Avec Pretty Maids, avant que le syndrome Venom ne vienne contaminer les jeunes scandinaves sous la forme d’une prolifération de corpse paint astreint au Black Metal, le nord de l’Europe se révélait ainsi tout aussi remuant que la vieille Angleterre et ses cadors. Pour le plus grand bonheur des aficionados de cuir et de clous.
PRETTY MAIDS – Night Danger
OVERDRIVE – Sword And Axes
Deuxième suédois du quartette : Overdrive avec Sword and Axes. Dans la gamme des traitements de surface, ce groupe opte pour le cémenté / trempé. Les guitares découpent des tranches d’inox rougies par l’usinage. Si les mélodies persistent, elles sont moins provocantes. Dans une configuration où deux bretteurs se répondent, l’harmonisation n’est plus de mise, ceux-ci lui préférant la baston. Les gnons pleuvent aux quatre coins des chansons. Dites « à tiroirs », celles-ci changent raisonnablement de trajectoires tout en gardant la même direction. S’il fallait citer une influence, Judas Priest correspondrait. Rien d’innovant dans cet ouvrage, mais une lessiveuse y tournoie rageusement au bénéfice du genre.
OVERDRIVE – Dream Away
MERCYFUL FATE – Melissa
Finissons au Royaume de Danemark, sans Hamlet mais avec Melissa. En 1984, Mercyful Fate se mesure à Metallica. Mieux, le groupe peut castagner n’importe quelle formation de la NWOBHM (New wave of british heavy metal) sans plier d’un iota. Metal, pseudo progressif, à partir d’un seul des titres de cet Lp d’autres auraient enregistrés un album entier ! Les guitares ignorent les sourires.
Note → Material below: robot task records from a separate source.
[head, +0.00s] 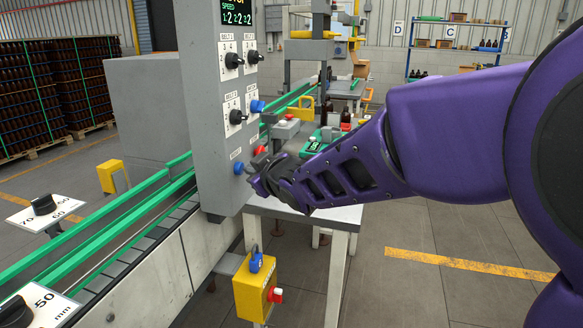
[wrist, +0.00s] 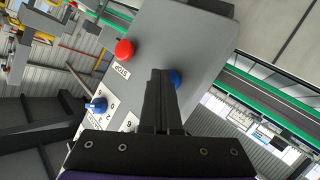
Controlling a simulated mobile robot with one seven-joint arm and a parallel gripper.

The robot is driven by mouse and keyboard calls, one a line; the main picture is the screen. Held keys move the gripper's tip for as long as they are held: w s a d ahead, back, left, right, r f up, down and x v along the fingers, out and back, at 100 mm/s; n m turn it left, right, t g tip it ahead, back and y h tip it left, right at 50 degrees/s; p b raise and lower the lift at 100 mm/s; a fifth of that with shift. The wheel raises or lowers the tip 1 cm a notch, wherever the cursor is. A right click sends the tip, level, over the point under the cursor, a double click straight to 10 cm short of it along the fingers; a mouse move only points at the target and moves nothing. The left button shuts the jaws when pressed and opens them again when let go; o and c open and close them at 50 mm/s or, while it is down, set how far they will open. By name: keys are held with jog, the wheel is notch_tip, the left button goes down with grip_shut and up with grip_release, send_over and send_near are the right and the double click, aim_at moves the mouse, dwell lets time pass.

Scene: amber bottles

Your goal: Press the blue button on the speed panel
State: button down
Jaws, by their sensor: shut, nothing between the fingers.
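The speed panel (head: 212,110) is a tall grey box with a small screen on top. Its blue button (head: 238,168) is low on the face. The button also shows in the wrist view (wrist: 174,78), partly hidden behind my fingers. My gripper (head: 256,184) is shut and empty, with its tip close to the blue button, slightly right of and below it in the head view. In the wrist view the fingertips (wrist: 161,73) overlap the button's left edge. I cannot tell whether they touch it.
A red button (wrist: 124,50) marked STOP sits beside the blue one. A blue knob (head: 257,106) and black knobs (head: 233,61) are higher on the panel. A green-railed conveyor (head: 120,225) runs at left. A white table (head: 310,217) stands below my gripper.

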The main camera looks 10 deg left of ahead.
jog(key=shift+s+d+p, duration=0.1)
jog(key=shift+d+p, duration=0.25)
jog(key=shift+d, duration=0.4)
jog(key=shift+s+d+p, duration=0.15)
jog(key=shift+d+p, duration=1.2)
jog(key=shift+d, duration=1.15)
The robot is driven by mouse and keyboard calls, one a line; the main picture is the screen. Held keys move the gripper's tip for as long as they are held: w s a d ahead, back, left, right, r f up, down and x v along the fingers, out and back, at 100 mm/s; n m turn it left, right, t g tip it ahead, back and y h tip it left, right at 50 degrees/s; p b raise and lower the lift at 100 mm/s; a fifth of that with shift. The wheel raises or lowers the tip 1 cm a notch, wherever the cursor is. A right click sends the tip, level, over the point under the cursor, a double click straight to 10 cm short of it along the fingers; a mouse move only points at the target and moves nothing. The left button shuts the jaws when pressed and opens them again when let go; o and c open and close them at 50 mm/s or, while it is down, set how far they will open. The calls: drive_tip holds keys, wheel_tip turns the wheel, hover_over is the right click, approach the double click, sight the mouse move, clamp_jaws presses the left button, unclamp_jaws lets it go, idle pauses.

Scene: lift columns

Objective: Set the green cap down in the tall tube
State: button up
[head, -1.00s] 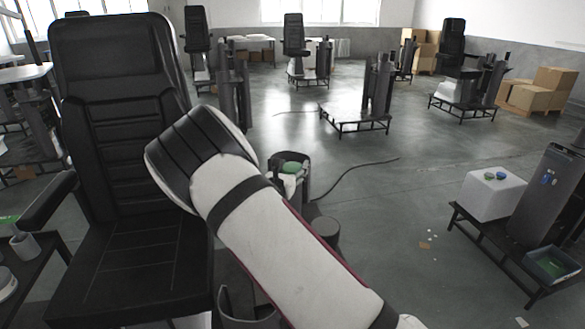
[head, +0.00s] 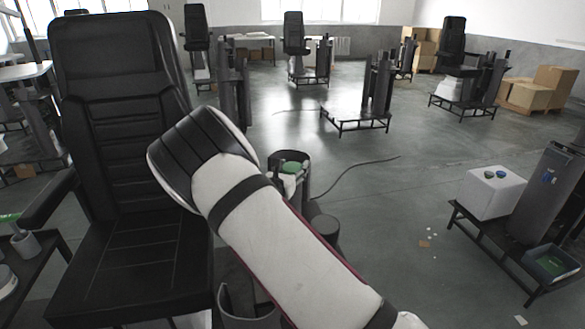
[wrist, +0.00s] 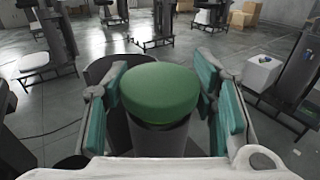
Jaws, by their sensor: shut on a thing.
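The green cap (wrist: 160,88) is round and sits between the teal finger pads of my gripper (wrist: 162,100), which is shut on it. A grey cylinder shows directly under the cap; I cannot tell whether the two are joined or only touching. In the head view the green cap (head: 291,168) shows at the mouth of a dark tall tube (head: 304,182), past my white forearm. In the wrist view the dark curved rim of the tube (wrist: 108,66) shows behind the cap. My arm and fingers hide much of the tube.
A large black chair (head: 115,130) stands close at the left. A shorter dark cylinder (head: 325,230) stands beside the tube. A white box (head: 492,197) with small coloured caps on top is at the right, near a dark column. The floor between is mostly clear.

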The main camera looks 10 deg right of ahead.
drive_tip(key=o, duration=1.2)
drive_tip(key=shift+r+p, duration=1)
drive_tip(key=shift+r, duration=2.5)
Leur seule expression consiste à froncer les sourcils et montrer les dents. Conséquemment, le chanteur s’apparie.
King Diamond parcourt les octaves à la scie sauteuse, passant du grave à l’aigu quasiment sur la même note. Surhumain ! Diabolique ! Son maquillage et ses paroles vont dans ce sens. Melissa représente une sorte de pierre philosophale dont bon nombre se sont servis pour construire leur propre répertoire. Ce redoutable prédateur tournait si bien sur les platines qu’il y rode encore.
MERCYFUL FATE – Satan’s Fall
1984, ça n’est pas qu’un livre, c’est aussi une réalité musicale éprise de « bruit ». Ou lorsqu’on pratique le sifflement tympanique avec bonheur.